[YOUR GOAL] Print the line containing "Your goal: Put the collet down" and each line after it through the end, please, with nothing added.

[INFORMATION PROVIDED]
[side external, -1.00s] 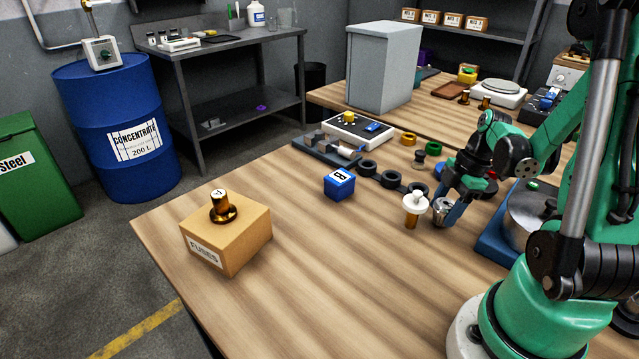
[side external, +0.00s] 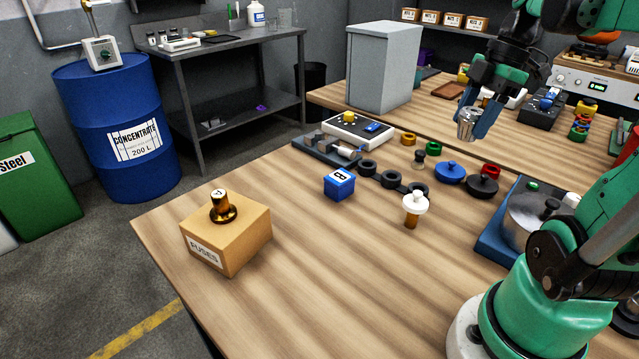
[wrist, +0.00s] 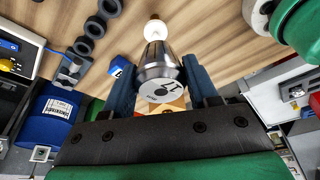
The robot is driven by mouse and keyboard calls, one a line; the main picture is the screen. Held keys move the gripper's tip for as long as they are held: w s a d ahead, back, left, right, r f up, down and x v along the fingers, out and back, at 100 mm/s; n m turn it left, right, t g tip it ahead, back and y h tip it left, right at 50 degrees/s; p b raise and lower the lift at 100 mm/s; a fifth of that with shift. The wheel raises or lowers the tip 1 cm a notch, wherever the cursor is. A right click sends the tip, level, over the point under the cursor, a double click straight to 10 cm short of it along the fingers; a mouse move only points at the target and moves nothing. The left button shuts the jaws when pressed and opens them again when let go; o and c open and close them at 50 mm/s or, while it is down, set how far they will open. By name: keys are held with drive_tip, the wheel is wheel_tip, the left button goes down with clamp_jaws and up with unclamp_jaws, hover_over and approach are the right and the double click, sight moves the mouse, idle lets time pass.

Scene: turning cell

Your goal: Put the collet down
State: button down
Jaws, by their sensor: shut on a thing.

[TASK RESPONSE]
Your goal: Put the collet down
State: button down
Jaws, by their sensor: shut on a thing.

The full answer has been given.